(DO THIS):
Please write the listing below out again exactly, leaving every picture behind.

(INPUT):
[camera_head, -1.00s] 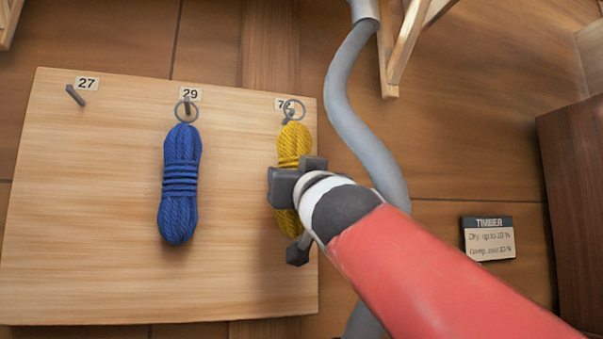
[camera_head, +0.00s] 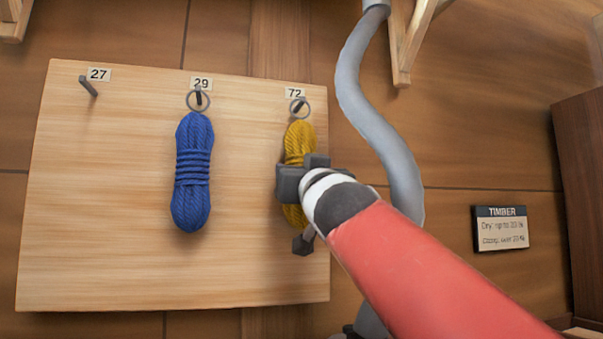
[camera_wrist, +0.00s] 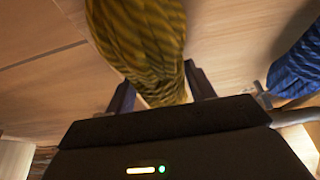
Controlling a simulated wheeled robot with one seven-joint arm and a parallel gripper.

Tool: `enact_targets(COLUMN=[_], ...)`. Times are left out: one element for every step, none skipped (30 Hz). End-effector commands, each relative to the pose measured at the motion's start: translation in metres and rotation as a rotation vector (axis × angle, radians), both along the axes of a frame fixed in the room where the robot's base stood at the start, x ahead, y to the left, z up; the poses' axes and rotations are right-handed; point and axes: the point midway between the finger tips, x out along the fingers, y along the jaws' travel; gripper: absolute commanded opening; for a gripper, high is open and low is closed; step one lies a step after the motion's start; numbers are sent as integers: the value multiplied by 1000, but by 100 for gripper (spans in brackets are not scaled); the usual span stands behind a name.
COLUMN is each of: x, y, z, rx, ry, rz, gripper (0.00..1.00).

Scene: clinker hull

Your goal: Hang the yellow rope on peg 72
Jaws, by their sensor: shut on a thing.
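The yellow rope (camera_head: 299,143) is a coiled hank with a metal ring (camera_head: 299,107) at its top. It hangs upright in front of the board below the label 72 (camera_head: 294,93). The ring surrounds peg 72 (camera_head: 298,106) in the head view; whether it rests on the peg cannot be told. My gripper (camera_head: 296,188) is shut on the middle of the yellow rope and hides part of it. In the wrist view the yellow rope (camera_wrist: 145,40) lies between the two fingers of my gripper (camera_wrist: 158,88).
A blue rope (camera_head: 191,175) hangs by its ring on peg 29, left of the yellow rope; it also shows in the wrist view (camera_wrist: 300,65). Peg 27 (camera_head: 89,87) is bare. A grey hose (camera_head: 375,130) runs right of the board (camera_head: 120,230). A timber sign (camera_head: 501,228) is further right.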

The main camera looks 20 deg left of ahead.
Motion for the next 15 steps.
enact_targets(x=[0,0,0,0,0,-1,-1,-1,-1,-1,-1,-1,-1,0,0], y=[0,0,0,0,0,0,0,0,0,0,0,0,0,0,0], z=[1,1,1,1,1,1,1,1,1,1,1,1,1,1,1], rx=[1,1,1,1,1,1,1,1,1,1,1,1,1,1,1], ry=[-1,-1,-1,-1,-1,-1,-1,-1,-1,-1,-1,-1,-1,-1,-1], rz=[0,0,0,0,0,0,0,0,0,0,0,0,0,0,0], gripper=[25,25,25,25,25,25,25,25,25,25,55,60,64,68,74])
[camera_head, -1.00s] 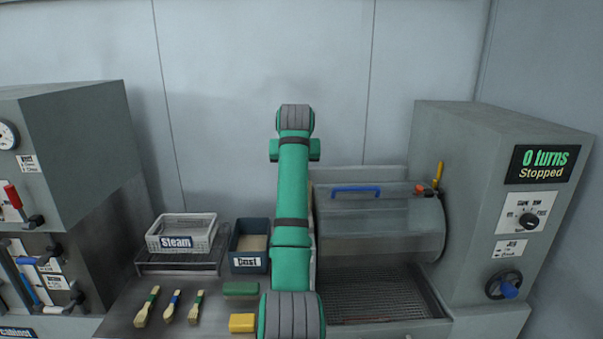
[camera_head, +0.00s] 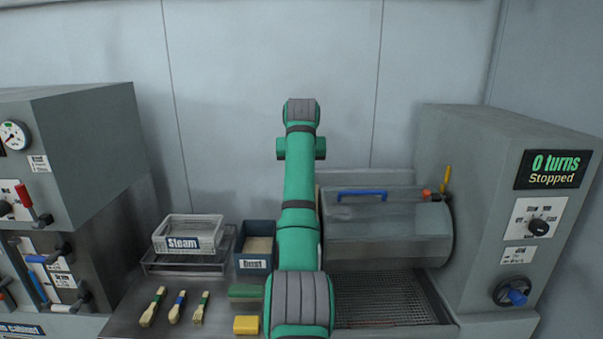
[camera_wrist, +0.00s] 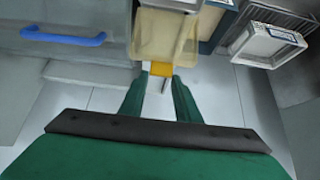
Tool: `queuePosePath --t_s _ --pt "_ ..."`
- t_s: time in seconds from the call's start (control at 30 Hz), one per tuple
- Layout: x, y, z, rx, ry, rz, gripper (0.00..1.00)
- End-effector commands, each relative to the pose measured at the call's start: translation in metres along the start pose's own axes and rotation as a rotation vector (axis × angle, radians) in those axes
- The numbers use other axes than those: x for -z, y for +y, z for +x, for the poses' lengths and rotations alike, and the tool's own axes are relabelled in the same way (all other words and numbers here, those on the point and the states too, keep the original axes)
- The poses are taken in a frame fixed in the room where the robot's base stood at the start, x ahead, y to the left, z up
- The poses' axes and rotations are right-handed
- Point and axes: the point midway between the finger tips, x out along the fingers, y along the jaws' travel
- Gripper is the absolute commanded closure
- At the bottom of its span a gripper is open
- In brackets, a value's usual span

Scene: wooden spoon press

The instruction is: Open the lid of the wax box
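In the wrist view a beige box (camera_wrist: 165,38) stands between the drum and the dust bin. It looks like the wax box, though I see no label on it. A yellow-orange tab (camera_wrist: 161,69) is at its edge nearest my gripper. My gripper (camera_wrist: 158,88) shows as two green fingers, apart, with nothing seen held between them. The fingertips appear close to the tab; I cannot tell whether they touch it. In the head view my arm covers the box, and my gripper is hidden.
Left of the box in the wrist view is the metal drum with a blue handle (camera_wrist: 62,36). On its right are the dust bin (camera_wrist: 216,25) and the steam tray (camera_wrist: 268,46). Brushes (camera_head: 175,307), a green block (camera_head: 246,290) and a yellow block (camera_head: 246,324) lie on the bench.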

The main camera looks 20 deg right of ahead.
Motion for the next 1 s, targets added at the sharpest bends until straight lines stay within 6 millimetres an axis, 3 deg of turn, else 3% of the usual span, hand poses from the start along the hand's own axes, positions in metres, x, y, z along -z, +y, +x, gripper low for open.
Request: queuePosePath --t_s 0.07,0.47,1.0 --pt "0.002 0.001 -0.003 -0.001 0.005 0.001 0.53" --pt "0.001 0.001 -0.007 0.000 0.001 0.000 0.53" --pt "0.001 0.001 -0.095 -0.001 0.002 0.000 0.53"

(SOLVED EXERCISE):
[camera_head, -1.00s] 
[camera_head, +0.00s] 
[camera_wrist, +0.00s] 
Controlling a simulated wheeled robot with one seven-joint arm and a parallel gripper.

Tool: `enact_targets(COLUMN=[_], ...)`. Times are left out: one element for every step, none skipped (30 Hz). End-effector commands, each relative to the pose measured at the motion's start: translation in metres and rotation as a rotation vector (axis × angle, radians), both along the axes of a frame fixed in the room where the robot's base stood at the start, x ahead, y to the left, z up; the poses' axes and rotations are right-handed; point and axes: the point midway between the finger tips, x out along the fingers, y along the jaws' travel; gripper: absolute commanded opening; for a gripper, high is open and low is closed; step one lies a step after the motion's start; numbers are sent as integers: the value multiplied by 1000, but by 100 for gripper (spans in brackets are not scaled); the usual span stands behind a name.
COLUMN is each of: x, y, z, rx, ry, rz, gripper (0.00..1.00).

Scene: clinker hull

Your goal: Hang the yellow rope on peg 72
Jaws, by their sensor: shut on a thing.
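The yellow rope (camera_head: 299,143) is a coiled hank with a metal ring (camera_head: 299,107) at its top. It hangs upright in front of the board below the label 72 (camera_head: 294,93). The ring surrounds peg 72 (camera_head: 298,106) in the head view; whether it rests on the peg cannot be told. My gripper (camera_head: 296,188) is shut on the middle of the yellow rope and hides part of it. In the wrist view the yellow rope (camera_wrist: 145,40) lies between the two fingers of my gripper (camera_wrist: 158,88).
A blue rope (camera_head: 191,175) hangs by its ring on peg 29, left of the yellow rope; it also shows in the wrist view (camera_wrist: 300,65). Peg 27 (camera_head: 89,87) is bare. A grey hose (camera_head: 375,130) runs right of the board (camera_head: 120,230). A timber sign (camera_head: 501,228) is further right.

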The main camera looks 20 deg left of ahead.
Motion for the next 15 steps.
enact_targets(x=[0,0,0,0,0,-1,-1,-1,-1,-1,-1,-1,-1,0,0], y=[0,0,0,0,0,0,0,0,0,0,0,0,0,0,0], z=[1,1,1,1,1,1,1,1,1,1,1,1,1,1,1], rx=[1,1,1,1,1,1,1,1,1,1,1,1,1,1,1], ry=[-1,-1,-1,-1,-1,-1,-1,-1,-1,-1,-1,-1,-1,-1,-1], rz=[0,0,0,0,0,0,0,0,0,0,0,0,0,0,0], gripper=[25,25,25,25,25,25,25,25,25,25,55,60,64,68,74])
[camera_head, -1.00s] 
[camera_head, +0.00s] 
[camera_wrist, +0.00s] 
Tool: `queuePosePath --t_s _ --pt "_ ..."`
- t_s: time in seconds from the call's start (control at 30 Hz), one per tuple
- Layout: x, y, z, rx, ry, rz, gripper (0.00..1.00)
- End-effector commands, each relative to the pose measured at the call's start: translation in metres along the start pose's own axes and rotation as a rotation vector (axis × angle, radians) in those axes
- The numbers use other axes than those: x for -z, y for +y, z for +x, for the poses' lengths and rotations alike, and the tool's own axes are relabelled in the same way (all other words and numbers here, those on the point and the states too, keep the original axes)
- The poses are taken in a frame fixed in the room where the robot's base stood at the start, x ahead, y to the left, z up
- The poses' axes and rotations are right-handed
- Point and axes: the point midway between the finger tips, x out along the fingers, y along the jaws' travel
- Gripper is the absolute commanded closure
- At the bottom of its span a gripper is open
- In brackets, a value's usual span

Scene: wooden spoon press

The instruction is: Open the lid of the wax box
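In the wrist view a beige box (camera_wrist: 165,38) stands between the drum and the dust bin. It looks like the wax box, though I see no label on it. A yellow-orange tab (camera_wrist: 161,69) is at its edge nearest my gripper. My gripper (camera_wrist: 158,88) shows as two green fingers, apart, with nothing seen held between them. The fingertips appear close to the tab; I cannot tell whether they touch it. In the head view my arm covers the box, and my gripper is hidden.
Left of the box in the wrist view is the metal drum with a blue handle (camera_wrist: 62,36). On its right are the dust bin (camera_wrist: 216,25) and the steam tray (camera_wrist: 268,46). Brushes (camera_head: 175,307), a green block (camera_head: 246,290) and a yellow block (camera_head: 246,324) lie on the bench.

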The main camera looks 20 deg right of ahead.
Motion for the next 1 s, targets added at the sharpest bends until straight lines stay within 6 millimetres an axis, 3 deg of turn, else 3% of the usual span, hand poses from the start along the hand's own axes, positions in metres, x, y, z along -z, +y, +x, gripper low for open.
Request: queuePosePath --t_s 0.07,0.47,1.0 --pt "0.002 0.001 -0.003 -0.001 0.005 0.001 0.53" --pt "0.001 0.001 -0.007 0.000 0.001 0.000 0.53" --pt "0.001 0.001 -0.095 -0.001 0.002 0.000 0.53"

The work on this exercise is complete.